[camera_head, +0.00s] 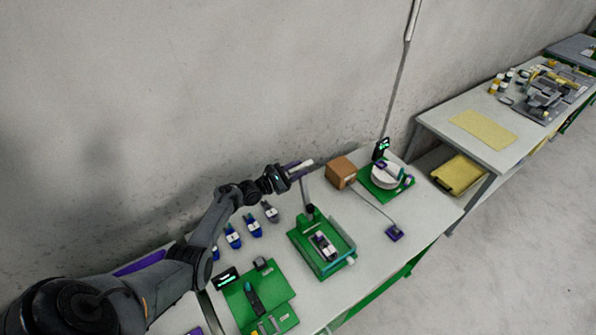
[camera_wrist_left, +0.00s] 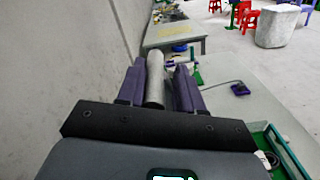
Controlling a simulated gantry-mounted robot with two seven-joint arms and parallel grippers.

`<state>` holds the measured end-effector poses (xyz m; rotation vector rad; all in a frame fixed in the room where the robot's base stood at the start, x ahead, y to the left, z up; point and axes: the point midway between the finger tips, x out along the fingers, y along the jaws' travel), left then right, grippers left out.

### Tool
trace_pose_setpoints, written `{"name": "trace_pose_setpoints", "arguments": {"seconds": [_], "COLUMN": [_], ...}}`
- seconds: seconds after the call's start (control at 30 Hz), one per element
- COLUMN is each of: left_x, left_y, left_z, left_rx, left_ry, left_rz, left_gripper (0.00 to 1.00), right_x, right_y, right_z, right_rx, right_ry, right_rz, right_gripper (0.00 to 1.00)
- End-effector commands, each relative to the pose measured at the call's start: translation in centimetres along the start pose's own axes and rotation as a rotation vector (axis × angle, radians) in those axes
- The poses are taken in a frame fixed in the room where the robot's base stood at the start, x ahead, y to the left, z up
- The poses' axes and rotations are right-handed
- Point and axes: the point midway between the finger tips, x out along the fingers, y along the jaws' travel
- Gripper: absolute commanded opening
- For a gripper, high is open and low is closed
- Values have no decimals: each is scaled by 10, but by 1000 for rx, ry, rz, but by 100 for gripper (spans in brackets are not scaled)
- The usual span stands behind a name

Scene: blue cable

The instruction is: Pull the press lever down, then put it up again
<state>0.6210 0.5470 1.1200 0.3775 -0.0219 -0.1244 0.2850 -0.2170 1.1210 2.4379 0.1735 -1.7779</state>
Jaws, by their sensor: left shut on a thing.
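The press (camera_head: 346,257) is a green frame on the table in the head view, with a dark upright and a small part lying in its bed. My left gripper (camera_head: 297,171) is above and behind the press, near the wall. In the left wrist view its purple fingers (camera_wrist_left: 158,84) are shut on a grey cylindrical lever handle (camera_wrist_left: 155,66). The handle's pale end (camera_head: 304,164) sticks out past the fingers in the head view. A thin grey bar (camera_head: 304,192) runs down from the gripper towards the upright, so the lever stands raised. My right gripper is not in view.
A brown box (camera_head: 341,172) and a green station with a white disc (camera_head: 386,176) stand right of the press. Several blue parts (camera_head: 233,235) lie left of it. A green fixture (camera_head: 262,302) sits in front. The wall is close behind.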

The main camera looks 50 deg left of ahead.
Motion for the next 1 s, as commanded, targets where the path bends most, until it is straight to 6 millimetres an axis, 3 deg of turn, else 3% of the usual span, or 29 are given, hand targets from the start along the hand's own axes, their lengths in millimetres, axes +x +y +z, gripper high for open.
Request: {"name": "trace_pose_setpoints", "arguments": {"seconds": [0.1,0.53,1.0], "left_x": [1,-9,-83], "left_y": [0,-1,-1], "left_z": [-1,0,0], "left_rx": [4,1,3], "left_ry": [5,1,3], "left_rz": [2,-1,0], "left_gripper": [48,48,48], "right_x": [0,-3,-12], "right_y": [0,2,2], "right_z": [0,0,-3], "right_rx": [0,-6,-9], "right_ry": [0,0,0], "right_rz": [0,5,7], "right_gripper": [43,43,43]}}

## Requirement
Return exactly, and only, the lines from the one containing "- COLUMN is" down to the one containing "<state>0.6210 0.5470 1.1200", with both of those lines included.

## Result of the task
- COLUMN is each of: left_x, left_y, left_z, left_rx, left_ry, left_rz, left_gripper (0.00 to 1.00), right_x, right_y, right_z, right_rx, right_ry, right_rz, right_gripper (0.00 to 1.00)
- End-effector commands, each relative to the pose measured at the call's start: translation in centimetres along the start pose's own axes and rotation as a rotation vector (axis × angle, radians) in those axes
- The poses are taken in a frame fixed in the room where the robot's base stood at the start, x ahead, y to the left, z up
- The poses' axes and rotations are right-handed
- Point and axes: the point midway between the finger tips, x out along the fingers, y along the jaws' travel
- Gripper: absolute commanded opening
- For a gripper, high is open and low is closed
- Values have no decimals: each is scaled by 10, but by 1000 for rx, ry, rz, but by 100 for gripper (spans in brackets are not scaled)
- The usual span stands behind a name

Scene: blue cable

The instruction is: Pull the press lever down, then put it up again
<state>0.6210 0.5470 1.1200 0.3775 -0.0219 -0.1244 0.2850 -0.2170 1.1210 2.4379 0.1735 -1.7779</state>

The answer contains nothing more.